Teach your students to shoot for the stars with a trip that teaches about African American contributions

By Tariq Raheem, NJEA Consortium Design Team Ambassador

I couldn’t wait to show my students the brilliance and resilience of African American people like Garrett A. Morgan, the inventor of the precursor to the gasmasks that are used to save thousands of lives from the ravages of smoke generated from uncontrolled fire. My goal was to get scholars to see their potential, because seeing is believing. That every student could achieve greatness in spite of what obstacles legal or illegal are ahead of them. That each of my scholars can reach their dreams even if those dreams seem as far away as outer space. Thirty-six students and four adult staff traveled with me to witness our legacy on a beautiful spring day. However, if I could take all 1800 students attending my school to the museum over the span of the school year I would do it in a heartbeat.

New Jersey Educator Tariq Raheem points out an incredible artifact at the African American Museum in Washington D.C.

When my seniors and juniors stepped off the bus in wonderment, their eyes climbed the bronze lattice that wraps the Smithsonian’s National Museum of African American History and Culture, as did mine. I framed them against the Washington Monument and felt history leap from textbook to texture in a single shutter-click.

Irvington students walking toward the entrance of the Smithsonian’s National Museum.

People young and old were mesmerized at the impactful role Africans Americans played in all aspects of American life. One can argue that we built America and received zero credit, because there were several hundred years in the United States where we were never compensated for the forced work we completed. People enjoy the privileges and freedoms of America because of the enduring strength of the African Americans who refuse to be second-class citizens.  New Jersey has a particularly troubled past regarding slavery and Jim Crow which every student should learn about as presented in the Reparations report njreparationscouncil.org.

Students young and old examine the history told on digital panels at the sub-basement level of the museum.

New Jersey’s Amistad Mandate calls on every district to weave African American contributions into the core of academic instruction, yet too often that tapestry is stitched only with readings and dull slides that would quickly put an uninterested person to sleep. Field trip experiences like this one is a step closer to satisfying the spirit of the 2002 law. The Amistad Commission supports the Mandate and activities that “survey, design and promote” programs that deepen awareness of the Black past and present. NJ.gov

Here a student is almost frozen in disbelief as she reads about the brutality and inhumanity of the European enslavers during the Transatlantic Human Trade.
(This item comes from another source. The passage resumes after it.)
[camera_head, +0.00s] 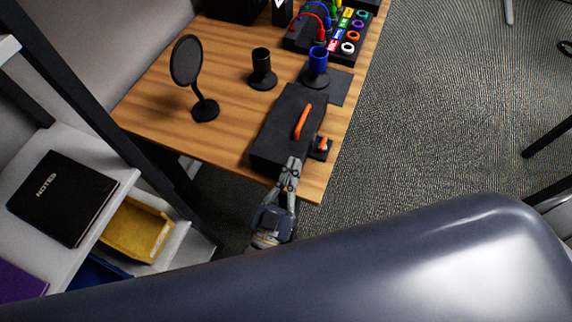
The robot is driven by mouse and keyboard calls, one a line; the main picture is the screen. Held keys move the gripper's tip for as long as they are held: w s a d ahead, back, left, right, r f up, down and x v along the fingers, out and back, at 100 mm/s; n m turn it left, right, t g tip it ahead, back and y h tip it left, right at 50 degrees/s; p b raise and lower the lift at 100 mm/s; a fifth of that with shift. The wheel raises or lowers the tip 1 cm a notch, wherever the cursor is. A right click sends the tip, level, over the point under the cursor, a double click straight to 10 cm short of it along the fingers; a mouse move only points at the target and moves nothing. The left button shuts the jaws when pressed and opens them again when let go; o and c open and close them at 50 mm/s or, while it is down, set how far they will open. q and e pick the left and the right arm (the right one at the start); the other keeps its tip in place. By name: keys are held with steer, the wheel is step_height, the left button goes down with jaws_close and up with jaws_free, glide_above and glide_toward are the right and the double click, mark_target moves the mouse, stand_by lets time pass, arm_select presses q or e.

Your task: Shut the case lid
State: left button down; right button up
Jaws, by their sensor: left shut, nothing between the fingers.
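The black case (272,145) sits on the front part of the wooden table. Its lid (288,112) looks down over it, and no inside of the case shows; whether it is fully closed cannot be told. An orange handle (303,122) is on the lid. My left gripper (292,163) is shut and empty at the case's near edge, fingers toward the lid. Whether the fingertips touch the case is unclear. My right gripper is not in view.
A small black block with an orange piece (322,145) stands right of the case. A colored cable panel (345,35) is at the back. The table's left front (200,140) is clear.

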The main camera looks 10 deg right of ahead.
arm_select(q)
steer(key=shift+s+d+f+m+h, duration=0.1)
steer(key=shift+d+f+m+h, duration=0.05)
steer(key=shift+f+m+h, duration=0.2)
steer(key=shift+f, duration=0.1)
Inside the museum’s history galleries, students traced the arc from the TransAtlantic human trade to today’s social justice movements like Black Lives Matter, pausing at artifacts like Olaudah Equiano letters and interacting with photos from the Freedom Rides. The Slavery exhibit of a cramped slave ship cabin to the Freedom gallery’s exhibits of lunch counter stools scarred by protest, forced students—and me—to confront the cost of freedom in ways no PDF can match.
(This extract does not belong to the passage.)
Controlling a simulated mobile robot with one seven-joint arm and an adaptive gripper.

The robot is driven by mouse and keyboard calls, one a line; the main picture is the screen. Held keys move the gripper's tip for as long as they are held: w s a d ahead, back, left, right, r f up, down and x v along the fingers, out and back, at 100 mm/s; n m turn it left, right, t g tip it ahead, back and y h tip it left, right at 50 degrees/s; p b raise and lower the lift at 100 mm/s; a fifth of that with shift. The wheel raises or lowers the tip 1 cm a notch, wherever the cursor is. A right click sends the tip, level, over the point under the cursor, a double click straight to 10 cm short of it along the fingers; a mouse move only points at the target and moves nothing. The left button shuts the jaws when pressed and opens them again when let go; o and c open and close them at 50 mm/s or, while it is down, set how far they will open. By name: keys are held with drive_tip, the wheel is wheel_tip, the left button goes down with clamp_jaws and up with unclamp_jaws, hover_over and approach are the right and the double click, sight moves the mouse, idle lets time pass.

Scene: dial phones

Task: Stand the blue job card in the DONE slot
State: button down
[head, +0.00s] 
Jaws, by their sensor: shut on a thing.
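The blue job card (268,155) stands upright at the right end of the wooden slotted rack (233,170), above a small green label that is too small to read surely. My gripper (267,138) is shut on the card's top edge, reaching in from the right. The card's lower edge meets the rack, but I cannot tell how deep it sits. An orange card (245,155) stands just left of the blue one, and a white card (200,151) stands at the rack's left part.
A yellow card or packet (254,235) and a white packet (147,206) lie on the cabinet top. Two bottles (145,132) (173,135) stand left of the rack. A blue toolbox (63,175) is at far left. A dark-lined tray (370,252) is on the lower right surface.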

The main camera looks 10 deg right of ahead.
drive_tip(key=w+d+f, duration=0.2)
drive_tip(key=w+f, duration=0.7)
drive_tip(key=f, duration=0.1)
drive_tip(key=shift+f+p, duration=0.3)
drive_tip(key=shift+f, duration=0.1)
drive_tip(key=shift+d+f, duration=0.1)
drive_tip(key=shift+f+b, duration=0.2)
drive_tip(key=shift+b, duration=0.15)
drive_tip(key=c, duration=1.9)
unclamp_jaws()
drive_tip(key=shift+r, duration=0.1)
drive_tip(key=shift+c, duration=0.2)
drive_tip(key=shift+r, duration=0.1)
Students interacted with digital displays about Civil Rights marchers that experienced violence from white supremacists to ensure the freedoms we enjoy today.
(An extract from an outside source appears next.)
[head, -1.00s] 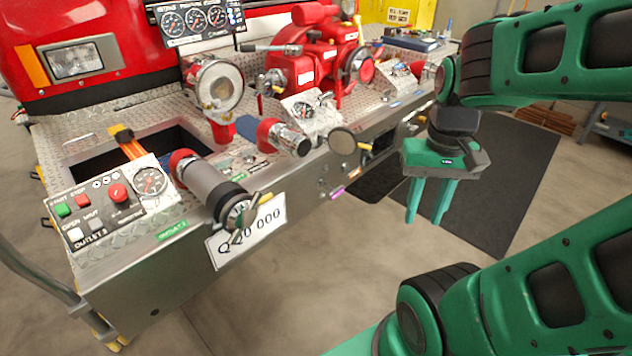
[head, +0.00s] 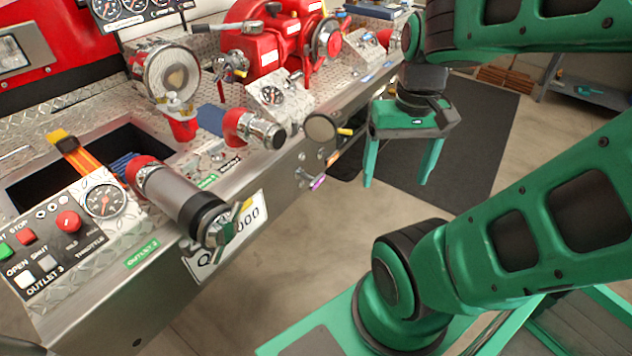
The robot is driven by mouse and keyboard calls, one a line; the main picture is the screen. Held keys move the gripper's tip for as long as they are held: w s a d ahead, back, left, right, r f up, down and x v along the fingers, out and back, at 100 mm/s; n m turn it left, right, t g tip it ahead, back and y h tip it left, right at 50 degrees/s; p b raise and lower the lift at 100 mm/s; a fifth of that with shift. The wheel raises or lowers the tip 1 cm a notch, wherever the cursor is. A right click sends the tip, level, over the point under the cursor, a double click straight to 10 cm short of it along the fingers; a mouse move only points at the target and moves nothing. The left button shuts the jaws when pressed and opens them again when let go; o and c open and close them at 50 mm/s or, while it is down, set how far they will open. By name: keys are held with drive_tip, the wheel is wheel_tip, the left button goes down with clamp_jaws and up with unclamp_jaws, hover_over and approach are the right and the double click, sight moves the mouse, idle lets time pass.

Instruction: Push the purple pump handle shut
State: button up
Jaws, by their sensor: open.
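The purple pump handle (head: 317,182) is a small knob sticking out from the front face of the metal bumper, low and near the middle of the head view. A second small knob sits just above it on the same face. My gripper (head: 397,183) is to the right of the purple handle, apart from it. Its two green fingers point down, spread wide and empty. Nothing hides the purple handle.
A round cap with a yellow-tipped handle (head: 322,128) juts from the bumper above the purple handle. A large grey hose outlet (head: 185,203) sticks out at left. Open floor with a dark mat (head: 455,150) lies right of the bumper.

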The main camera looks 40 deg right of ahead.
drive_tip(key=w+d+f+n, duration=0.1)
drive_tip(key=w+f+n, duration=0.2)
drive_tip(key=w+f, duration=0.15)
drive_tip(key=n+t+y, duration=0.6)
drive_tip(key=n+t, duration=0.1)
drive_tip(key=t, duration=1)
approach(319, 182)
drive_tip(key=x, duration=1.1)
For staff, the trip doubled as professional development because New Jersey did expand Advanced Placement African American Studies this school year. The state Education Department offered grants to districts that open new sections or train additional teachers. Walking through the Black Power exhibit or hearing Gil Scott-Heron’s verses, “The Revolution Will Not Be Televised” in the Culture galleries gave us primary source texture students can carry back to their classrooms. Any educator in NJ looking for credible Amistad resources can sign up for free, on the official website, njamistad.com so there is no excuse about getting what we need to teach this critical history in New Jersey.

When it comes down to taking school trips, I tell colleagues who worry about buses or sub coverage that the returns outweigh the logistics, let’s work together to find a way to make it happen. On my trip, students left the museum quoting Ella Baker who once said, “We who believe in freedom cannot rest until it comes.”  This was inspiring for them and me. My students also posted reflections to our class GroupMe cellphone app; while our teachers left with fresh lesson hooks and renewed conviction to take back to their classrooms. 

If we want the Amistad Mandate—and the new AP African American course—to live in young minds rather than rest on syllabi, we have to meet history where it breathes. Immerse your students, take that trip! Your next trip starts with your idea. Get your board approval, get the permission slips; the lasting impact starts when we, too, get on the bus for the trip, and commit to reaching for the seemingly impossible moon and stars, like these African American astronauts in this photo exhibited at the museum. They can do it, and we can do it too.

We must prepare our students to reach for the stars. It is their inheritance.